## begin

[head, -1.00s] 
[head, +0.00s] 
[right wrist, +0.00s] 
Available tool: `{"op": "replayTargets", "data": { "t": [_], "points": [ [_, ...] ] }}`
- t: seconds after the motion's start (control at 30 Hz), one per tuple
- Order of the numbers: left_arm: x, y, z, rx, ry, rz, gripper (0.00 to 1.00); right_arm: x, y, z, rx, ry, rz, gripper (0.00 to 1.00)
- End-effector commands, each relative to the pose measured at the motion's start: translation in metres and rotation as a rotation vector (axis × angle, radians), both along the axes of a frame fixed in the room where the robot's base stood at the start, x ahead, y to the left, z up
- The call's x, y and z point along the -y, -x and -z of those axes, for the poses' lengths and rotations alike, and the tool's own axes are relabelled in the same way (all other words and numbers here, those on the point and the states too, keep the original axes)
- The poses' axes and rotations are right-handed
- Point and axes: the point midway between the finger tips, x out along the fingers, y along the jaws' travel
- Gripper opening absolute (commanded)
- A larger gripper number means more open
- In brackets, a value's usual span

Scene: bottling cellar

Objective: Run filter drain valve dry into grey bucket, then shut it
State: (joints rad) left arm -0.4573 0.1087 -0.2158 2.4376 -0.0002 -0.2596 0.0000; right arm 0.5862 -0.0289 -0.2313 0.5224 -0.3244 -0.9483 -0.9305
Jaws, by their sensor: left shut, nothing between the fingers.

## end

- [Written exercise] Print back all the lines verbatim.

- [Output of the task]
[head, -1.00s] 
[head, +0.00s] 
[right wrist, +0.00s] 
Available tool: `{"op": "replayTargets", "data": { "t": [_], "points": [ [_, ...] ] }}`
- t: seconds after the motion's start (control at 30 Hz), one per tuple
- Order of the numbers: left_arm: x, y, z, rx, ry, rz, gripper (0.00 to 1.00); right_arm: x, y, z, rx, ry, rz, gripper (0.00 to 1.00)
- End-effector commands, each relative to the pose measured at the motion's start: translation in metres and rotation as a rotation vector (axis × angle, radians), both along the axes of a frame fixed in the room where the robot's base stood at the start, x ahead, y to the left, z up
- The call's x, y and z point along the -y, -x and -z of those axes, for the poses' lengths and rotations alike, and the tool's own axes are relabelled in the same way (all other words and numbers here, those on the point and the states too, keep the original axes)
- The poses' axes and rotations are right-handed
- Point and axes: the point midway between the finger tips, x out along the fingers, y along the jaws' travel
- Gripper opening absolute (commanded)
- A larger gripper number means more open
- In brackets, a value's usual span

Scene: bottling cellar

Objective: Run filter drain valve dry into grey bucket, then shut it
State: (joints rad) left arm -0.4573 0.1087 -0.2158 2.4376 -0.0002 -0.2596 0.0000; right arm 0.5862 -0.0289 -0.2313 0.5224 -0.3244 -0.9483 -0.9305
Jaws, by their sensor: left shut, nothing between the fingers.

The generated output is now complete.